Written problem. Exactly and only the lines from the one with "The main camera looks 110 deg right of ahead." through the end of the listing are to be transcribed, both ends included.

Source excerpt.
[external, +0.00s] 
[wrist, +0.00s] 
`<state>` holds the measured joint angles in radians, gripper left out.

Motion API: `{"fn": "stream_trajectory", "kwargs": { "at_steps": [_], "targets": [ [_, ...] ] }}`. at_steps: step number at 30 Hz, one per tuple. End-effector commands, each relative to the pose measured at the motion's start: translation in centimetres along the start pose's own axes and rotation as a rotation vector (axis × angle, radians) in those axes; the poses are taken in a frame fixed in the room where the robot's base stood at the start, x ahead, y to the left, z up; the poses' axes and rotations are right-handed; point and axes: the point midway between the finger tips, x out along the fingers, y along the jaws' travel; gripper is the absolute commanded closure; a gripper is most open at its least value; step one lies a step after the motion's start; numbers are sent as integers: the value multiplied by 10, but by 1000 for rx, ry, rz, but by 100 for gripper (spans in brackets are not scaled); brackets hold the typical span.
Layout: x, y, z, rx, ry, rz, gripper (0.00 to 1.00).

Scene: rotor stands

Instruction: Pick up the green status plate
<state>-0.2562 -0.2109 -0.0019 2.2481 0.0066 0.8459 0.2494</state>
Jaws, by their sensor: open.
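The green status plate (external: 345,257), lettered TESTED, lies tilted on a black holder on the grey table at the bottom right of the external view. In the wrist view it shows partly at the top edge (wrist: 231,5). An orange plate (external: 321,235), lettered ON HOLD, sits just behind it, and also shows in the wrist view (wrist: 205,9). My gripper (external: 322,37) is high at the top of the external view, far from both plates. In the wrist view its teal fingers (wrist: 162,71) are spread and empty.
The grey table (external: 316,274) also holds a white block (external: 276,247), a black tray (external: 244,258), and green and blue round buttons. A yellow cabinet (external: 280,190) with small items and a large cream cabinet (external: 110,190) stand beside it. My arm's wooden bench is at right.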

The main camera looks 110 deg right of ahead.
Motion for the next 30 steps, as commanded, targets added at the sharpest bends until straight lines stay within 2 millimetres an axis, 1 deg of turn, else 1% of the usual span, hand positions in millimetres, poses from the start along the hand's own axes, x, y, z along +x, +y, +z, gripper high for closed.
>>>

Answer for the task.
The main camera looks 110 deg right of ahead.
Motion for the next 30 steps, as commanded, targets added at the sharpest bends until straight lines stay within 2 millimetres an axis, 1 deg of turn, else 1% of the usual span, hand positions in millimetres, poses from the start along the hand's own axes, x, y, z along +x, +y, +z, gripper high for closed.
>>>

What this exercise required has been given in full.